Creative Theology city
DJ Chuang, explaining his decision to move away from pastoring, makes this comment:

All those years of theological training sits in dusty boxes because most people don’t ask the questions that got answered in seminary.

People ask practical everyday questions about life, for which theological answers undergird a wisdom, perspective, and discernment, [the ability to translate] abstract metaphysical ideas into pragmatic realities...

Some people call it common sense; and, where in the world do you learn that?

Where indeed?

This is probably the issue that grabs my attention most when I think about the jaw-dropping reality of Christ. It's a great challenge to translate biblical theology into authentic spiritual living - "great" in every sense of the word. I appreciate DJ's perception in hitting the heart of the matter so directly. So how do you go about "translating abstract metaphysical ideas into pragmatic realities?"

I'd suggest that we take our cues from the Bible, for starters, seeing as the book is 75% narrative and 15% poetry - all conveying the timeless, propositional truths of God. In case you're wondering, that last 10% is thought-organized, or "abstract" theology. But every page of the Bible does the "theological" work.
In other words, "sermonizing" and "theologizing" are not only not the only ways to convey truth - they may not even be the best ways.
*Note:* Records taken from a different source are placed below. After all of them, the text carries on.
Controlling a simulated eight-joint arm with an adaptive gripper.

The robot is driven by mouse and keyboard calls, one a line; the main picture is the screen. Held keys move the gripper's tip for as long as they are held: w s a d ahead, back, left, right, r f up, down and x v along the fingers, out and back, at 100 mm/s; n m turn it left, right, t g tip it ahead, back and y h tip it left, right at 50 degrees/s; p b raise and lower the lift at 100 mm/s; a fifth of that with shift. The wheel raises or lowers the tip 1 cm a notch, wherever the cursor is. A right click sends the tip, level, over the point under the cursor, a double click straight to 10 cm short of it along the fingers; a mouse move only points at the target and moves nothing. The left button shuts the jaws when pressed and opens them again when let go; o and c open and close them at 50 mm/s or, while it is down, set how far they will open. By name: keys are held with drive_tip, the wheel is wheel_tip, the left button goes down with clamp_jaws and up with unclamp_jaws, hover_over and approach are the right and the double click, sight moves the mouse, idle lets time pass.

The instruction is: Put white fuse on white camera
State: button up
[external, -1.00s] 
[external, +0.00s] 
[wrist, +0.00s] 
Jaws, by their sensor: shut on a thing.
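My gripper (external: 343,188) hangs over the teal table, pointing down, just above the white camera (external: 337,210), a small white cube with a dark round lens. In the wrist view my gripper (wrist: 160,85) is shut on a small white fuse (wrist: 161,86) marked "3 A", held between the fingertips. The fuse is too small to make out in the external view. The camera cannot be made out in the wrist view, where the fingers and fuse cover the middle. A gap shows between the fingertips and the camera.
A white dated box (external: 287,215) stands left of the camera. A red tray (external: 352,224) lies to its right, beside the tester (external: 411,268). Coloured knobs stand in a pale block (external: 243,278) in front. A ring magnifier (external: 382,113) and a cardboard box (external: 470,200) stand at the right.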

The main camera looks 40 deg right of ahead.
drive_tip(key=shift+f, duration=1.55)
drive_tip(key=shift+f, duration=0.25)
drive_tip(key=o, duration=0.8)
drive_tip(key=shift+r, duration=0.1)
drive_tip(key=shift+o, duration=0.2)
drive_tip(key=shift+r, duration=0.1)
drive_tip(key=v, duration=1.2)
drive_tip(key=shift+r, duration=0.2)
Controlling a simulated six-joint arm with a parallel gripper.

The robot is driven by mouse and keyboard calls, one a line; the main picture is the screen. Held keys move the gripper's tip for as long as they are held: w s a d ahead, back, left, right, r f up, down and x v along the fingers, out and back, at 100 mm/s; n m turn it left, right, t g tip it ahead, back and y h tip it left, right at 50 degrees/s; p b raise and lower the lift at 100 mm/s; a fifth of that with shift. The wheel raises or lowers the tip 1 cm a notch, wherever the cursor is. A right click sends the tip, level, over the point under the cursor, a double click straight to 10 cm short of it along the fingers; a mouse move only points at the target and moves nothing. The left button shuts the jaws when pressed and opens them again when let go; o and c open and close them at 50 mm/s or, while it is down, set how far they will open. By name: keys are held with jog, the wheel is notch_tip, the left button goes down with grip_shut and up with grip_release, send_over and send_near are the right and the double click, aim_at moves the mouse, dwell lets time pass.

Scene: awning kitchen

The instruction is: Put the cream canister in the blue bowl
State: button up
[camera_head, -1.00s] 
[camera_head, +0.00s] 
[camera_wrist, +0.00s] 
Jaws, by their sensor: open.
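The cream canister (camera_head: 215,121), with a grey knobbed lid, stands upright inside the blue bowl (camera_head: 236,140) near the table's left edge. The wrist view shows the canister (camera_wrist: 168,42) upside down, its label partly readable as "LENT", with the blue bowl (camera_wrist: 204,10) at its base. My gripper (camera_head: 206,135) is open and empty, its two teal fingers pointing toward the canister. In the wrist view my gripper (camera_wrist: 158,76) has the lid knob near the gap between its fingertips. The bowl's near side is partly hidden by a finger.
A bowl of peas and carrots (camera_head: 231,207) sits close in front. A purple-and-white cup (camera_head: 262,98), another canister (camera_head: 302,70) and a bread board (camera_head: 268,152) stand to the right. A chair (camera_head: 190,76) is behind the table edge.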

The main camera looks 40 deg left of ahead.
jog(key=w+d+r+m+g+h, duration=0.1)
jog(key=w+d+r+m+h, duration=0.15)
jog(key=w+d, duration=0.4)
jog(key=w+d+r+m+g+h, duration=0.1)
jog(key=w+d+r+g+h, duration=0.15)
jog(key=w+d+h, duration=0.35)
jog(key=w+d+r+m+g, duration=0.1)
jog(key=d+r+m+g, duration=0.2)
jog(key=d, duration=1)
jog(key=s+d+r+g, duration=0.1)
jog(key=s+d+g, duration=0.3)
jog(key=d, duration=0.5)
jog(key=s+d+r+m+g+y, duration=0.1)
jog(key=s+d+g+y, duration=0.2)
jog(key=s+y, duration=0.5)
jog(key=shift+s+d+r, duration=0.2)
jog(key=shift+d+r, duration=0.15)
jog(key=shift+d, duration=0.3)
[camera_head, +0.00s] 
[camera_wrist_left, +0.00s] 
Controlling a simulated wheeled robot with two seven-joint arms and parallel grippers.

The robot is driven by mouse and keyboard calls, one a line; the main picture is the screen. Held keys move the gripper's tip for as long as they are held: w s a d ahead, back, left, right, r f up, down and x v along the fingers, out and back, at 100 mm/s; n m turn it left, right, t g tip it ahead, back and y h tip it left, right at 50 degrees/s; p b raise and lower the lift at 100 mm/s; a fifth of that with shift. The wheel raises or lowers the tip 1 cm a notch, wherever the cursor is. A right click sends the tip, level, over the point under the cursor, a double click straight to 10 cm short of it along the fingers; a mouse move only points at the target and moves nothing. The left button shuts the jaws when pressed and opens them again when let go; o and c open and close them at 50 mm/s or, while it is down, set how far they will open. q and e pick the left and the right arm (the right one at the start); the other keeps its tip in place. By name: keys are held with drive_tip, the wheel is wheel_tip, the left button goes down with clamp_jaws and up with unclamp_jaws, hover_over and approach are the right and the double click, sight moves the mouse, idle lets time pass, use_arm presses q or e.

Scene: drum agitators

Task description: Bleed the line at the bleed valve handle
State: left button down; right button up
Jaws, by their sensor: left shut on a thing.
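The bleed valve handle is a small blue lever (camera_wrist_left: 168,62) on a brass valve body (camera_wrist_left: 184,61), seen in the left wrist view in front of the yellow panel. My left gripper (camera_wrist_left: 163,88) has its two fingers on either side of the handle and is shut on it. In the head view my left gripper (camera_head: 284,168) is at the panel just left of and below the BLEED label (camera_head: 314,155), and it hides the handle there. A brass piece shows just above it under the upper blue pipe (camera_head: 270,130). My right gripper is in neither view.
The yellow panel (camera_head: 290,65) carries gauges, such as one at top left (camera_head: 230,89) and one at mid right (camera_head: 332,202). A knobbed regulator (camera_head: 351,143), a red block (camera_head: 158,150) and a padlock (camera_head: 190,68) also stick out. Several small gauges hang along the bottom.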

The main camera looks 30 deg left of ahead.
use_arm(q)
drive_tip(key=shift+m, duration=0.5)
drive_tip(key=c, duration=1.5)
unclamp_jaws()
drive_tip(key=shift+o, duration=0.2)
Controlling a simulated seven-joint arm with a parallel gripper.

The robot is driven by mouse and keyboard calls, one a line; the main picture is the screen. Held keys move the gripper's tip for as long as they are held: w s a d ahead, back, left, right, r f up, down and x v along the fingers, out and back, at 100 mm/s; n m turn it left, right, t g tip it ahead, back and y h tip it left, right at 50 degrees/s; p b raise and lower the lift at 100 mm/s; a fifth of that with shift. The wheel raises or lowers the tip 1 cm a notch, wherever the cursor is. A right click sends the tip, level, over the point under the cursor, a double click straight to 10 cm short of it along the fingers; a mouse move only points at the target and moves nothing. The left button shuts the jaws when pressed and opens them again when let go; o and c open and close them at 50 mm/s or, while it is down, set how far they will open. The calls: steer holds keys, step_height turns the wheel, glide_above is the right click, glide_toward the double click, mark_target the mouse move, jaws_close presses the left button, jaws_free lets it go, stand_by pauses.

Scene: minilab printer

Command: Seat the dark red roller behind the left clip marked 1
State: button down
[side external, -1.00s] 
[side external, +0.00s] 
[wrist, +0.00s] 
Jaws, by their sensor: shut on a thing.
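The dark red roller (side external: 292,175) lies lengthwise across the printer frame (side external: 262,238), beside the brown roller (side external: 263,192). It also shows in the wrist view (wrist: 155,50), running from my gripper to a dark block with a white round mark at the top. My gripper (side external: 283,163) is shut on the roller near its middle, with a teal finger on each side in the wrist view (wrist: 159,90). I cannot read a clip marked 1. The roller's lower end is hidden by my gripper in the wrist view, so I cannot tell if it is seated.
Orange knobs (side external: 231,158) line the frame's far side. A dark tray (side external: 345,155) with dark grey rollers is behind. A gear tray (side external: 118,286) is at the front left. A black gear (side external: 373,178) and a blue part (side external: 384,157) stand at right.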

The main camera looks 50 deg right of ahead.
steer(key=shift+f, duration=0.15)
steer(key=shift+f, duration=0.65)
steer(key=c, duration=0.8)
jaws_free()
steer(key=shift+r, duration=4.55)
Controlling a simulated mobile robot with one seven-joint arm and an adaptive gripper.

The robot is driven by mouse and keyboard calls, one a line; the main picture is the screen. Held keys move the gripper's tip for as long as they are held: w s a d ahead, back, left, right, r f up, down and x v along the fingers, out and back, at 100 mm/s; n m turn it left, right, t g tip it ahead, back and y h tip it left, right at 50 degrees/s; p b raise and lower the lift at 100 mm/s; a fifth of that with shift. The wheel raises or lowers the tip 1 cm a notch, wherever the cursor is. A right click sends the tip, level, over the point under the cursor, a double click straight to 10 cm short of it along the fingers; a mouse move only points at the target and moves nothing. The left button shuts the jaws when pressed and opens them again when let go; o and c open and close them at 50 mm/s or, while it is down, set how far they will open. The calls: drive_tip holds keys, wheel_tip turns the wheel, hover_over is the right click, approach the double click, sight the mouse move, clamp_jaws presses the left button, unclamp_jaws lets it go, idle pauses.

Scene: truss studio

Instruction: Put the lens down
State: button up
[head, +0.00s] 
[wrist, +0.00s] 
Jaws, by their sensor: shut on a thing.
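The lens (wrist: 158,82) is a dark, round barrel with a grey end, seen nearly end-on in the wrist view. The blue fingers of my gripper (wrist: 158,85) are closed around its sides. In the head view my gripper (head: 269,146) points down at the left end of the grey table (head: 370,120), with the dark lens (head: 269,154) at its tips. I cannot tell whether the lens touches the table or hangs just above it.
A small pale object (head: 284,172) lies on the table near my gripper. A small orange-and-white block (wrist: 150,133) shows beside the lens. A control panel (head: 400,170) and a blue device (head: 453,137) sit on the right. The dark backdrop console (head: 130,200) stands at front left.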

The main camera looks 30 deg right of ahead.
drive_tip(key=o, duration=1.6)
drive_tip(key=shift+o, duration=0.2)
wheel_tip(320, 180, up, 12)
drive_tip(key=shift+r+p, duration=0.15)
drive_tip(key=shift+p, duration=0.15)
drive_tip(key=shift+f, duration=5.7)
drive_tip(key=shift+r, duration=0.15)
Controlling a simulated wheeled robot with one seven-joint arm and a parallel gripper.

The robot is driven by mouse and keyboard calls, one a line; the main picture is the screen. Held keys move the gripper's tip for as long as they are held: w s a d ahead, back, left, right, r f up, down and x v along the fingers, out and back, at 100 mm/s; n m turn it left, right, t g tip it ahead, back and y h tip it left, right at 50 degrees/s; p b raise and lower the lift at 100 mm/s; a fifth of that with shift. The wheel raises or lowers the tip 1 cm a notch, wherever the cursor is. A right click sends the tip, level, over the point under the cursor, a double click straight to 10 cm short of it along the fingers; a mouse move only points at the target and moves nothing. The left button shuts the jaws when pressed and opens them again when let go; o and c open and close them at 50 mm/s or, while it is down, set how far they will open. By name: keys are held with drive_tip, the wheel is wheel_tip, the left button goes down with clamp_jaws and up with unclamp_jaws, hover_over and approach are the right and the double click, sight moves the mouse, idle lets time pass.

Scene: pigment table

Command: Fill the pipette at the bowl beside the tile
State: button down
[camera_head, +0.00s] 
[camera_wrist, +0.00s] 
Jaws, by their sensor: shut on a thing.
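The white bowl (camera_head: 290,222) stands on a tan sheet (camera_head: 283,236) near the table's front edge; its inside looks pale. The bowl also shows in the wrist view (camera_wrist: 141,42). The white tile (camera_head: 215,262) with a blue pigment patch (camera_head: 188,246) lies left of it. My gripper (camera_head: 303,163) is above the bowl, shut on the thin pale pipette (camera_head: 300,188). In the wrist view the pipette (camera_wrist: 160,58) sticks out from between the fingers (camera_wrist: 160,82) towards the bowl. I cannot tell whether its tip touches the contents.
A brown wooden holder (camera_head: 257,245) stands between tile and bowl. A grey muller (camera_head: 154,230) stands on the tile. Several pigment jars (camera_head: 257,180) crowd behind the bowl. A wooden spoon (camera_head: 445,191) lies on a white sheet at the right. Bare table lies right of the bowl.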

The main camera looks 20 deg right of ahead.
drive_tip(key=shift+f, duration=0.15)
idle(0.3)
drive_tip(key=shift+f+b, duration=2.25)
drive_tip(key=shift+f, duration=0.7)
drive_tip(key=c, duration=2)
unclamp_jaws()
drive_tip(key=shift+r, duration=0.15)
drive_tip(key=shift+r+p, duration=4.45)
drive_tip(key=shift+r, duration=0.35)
The creativity I see in Jesus' teaching, and even in the writing of Paul, the Bible's great "theologian," is staggering. Gritty nouns and verbs and vivid metaphors should be the tools of every pastor-theologian.

That, and C.S. Lewis should be required reading in every seminary. Creative theology is what we're after - creative in that it makes sense amid spilled coffee and smashed relationships, the detritus of a broken world.

(Anyone else have advice?)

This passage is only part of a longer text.